• [WHAT THIS TASK INVOLVES]: From the listing below, copy only the lines running from the line that contains "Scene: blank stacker" to the line that contains "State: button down", both included.

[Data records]
"""

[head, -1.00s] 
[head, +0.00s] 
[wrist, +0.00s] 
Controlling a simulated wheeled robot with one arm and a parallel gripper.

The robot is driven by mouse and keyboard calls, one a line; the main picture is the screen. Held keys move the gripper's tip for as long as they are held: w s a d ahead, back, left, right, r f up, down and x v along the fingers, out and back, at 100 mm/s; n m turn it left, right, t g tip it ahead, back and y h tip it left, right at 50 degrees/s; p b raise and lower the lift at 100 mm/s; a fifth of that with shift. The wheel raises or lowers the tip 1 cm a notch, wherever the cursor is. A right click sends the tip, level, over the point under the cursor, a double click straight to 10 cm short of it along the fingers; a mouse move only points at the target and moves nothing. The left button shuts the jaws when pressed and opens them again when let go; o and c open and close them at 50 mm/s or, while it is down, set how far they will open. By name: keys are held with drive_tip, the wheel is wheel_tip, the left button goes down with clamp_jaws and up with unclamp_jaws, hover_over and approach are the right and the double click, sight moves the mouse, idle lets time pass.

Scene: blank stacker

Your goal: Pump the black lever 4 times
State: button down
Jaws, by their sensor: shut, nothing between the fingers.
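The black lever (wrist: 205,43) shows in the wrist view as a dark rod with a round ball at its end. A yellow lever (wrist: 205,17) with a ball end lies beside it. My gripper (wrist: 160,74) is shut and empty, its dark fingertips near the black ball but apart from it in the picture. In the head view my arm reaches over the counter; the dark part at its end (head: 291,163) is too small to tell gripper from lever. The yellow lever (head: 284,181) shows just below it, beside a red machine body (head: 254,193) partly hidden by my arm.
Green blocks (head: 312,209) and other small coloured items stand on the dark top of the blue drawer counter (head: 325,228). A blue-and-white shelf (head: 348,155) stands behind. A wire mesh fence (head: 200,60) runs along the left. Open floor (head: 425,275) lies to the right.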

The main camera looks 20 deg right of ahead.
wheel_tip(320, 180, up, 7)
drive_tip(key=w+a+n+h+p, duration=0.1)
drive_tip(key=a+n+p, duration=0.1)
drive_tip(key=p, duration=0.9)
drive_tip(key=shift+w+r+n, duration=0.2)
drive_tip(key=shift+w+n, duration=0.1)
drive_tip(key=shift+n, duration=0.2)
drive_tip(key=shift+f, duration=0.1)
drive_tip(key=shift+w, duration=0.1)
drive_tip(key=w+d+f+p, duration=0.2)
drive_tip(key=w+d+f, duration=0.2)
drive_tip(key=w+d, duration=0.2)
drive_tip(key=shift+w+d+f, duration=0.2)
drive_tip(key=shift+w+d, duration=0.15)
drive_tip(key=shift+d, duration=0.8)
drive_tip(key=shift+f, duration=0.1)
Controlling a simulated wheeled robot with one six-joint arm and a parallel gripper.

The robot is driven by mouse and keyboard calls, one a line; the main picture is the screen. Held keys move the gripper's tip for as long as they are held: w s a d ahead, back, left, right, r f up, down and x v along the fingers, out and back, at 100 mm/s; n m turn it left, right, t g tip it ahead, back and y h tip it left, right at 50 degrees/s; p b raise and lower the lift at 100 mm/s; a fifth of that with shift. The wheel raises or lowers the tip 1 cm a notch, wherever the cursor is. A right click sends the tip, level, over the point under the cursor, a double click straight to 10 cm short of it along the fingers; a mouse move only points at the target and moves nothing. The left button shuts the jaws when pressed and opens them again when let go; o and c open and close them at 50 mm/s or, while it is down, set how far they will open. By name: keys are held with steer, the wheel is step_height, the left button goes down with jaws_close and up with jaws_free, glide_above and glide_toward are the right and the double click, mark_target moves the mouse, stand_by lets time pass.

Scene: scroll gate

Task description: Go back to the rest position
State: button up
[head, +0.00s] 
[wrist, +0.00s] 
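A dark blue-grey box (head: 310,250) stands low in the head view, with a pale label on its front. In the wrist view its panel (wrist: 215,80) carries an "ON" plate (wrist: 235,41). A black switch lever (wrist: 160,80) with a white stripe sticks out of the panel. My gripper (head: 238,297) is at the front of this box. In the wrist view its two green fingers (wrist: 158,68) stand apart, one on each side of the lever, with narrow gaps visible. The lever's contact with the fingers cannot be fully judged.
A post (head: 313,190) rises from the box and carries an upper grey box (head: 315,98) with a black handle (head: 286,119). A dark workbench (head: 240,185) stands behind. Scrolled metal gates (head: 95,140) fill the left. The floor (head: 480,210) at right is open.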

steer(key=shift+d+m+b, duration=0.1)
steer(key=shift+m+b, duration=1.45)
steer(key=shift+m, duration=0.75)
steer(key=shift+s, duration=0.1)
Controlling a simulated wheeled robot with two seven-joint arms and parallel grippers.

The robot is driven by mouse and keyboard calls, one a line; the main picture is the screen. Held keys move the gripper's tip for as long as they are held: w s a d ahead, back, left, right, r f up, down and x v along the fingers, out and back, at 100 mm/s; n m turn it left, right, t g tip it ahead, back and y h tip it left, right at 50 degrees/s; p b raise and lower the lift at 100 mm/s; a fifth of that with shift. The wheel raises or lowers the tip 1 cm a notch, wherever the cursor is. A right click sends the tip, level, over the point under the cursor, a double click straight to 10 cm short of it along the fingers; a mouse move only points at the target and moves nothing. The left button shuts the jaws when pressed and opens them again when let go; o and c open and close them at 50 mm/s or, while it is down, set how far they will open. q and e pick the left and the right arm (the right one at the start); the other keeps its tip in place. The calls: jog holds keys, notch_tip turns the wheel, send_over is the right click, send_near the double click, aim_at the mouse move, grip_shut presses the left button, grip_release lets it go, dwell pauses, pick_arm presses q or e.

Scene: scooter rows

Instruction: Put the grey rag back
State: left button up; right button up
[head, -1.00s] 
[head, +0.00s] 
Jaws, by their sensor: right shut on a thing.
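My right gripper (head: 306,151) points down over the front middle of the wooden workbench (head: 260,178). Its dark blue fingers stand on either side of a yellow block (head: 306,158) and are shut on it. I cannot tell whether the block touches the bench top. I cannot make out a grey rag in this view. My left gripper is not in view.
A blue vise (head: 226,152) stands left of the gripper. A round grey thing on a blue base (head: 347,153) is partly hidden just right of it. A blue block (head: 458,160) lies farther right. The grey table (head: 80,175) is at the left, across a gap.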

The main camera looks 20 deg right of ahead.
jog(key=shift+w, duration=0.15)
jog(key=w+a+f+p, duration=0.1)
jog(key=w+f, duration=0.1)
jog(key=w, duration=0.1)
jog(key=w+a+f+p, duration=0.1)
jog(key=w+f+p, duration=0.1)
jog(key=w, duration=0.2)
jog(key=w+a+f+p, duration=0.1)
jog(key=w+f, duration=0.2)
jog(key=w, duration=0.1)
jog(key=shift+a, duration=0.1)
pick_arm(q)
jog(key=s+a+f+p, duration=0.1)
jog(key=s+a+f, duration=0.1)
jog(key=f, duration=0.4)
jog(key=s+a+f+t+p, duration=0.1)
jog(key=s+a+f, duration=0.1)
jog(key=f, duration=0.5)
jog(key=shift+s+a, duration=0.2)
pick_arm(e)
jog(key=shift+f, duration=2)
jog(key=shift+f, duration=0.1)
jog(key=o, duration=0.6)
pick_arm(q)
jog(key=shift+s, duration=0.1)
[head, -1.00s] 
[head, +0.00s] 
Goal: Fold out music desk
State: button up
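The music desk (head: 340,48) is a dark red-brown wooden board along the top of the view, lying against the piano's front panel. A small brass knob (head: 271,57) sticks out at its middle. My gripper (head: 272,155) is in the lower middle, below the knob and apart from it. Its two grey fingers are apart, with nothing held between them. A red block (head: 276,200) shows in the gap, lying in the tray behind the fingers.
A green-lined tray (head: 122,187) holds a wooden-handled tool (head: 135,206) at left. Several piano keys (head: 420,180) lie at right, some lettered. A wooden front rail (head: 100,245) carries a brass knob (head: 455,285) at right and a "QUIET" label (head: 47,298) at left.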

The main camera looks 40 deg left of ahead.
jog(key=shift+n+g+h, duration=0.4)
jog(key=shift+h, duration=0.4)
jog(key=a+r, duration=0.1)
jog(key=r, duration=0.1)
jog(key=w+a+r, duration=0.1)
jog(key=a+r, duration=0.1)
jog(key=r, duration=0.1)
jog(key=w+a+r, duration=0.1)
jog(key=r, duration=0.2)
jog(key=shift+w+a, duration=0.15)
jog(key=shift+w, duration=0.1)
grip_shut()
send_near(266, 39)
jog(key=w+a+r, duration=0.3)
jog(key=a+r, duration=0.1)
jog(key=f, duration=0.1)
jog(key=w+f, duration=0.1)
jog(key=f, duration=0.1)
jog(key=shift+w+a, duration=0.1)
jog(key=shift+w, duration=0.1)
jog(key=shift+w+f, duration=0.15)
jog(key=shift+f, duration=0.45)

"""

• [TASK ANSWER]:
Scene: blank stacker

Your goal: Pump the black lever 4 times
State: button down

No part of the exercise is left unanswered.